WHAT YOU HAVE TO DO
Repeat the line that contains "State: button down", the line that contains "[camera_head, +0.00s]", and all lines between them, exactly and with no other lines.

================================

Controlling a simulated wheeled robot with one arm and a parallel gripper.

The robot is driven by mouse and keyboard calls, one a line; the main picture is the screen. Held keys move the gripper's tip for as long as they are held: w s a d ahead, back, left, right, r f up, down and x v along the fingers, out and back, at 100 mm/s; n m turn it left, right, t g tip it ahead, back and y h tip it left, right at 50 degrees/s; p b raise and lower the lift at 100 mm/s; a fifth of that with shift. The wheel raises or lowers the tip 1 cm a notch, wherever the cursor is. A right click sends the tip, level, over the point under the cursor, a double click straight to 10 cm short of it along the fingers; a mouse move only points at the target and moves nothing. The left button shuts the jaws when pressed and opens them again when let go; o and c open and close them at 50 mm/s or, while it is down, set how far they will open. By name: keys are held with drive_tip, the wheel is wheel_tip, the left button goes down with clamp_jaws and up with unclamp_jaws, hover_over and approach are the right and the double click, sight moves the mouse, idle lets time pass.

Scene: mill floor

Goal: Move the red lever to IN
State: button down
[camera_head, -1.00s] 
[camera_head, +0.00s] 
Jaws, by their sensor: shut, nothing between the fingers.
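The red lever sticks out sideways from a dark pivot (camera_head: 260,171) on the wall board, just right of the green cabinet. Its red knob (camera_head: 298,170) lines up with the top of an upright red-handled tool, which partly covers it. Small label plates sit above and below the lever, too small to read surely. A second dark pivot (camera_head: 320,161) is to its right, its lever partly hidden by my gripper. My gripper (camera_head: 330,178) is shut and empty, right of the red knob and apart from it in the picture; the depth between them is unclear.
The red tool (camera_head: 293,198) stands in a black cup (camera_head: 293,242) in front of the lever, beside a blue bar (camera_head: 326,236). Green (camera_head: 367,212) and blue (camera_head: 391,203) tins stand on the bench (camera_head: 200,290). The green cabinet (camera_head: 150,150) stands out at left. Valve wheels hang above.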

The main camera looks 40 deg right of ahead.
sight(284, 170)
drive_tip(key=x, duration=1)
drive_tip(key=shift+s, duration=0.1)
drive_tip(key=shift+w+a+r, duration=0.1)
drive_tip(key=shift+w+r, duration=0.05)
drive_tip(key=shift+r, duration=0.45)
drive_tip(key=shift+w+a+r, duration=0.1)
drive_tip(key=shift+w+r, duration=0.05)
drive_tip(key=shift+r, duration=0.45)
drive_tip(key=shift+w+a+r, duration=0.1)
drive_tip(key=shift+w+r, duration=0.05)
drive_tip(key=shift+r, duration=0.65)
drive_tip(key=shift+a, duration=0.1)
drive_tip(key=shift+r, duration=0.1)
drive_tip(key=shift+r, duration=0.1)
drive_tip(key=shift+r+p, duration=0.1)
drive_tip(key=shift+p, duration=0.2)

================================

FINISHED ANSWER
State: button down
[camera_head, -1.00s] 
[camera_head, +0.00s] 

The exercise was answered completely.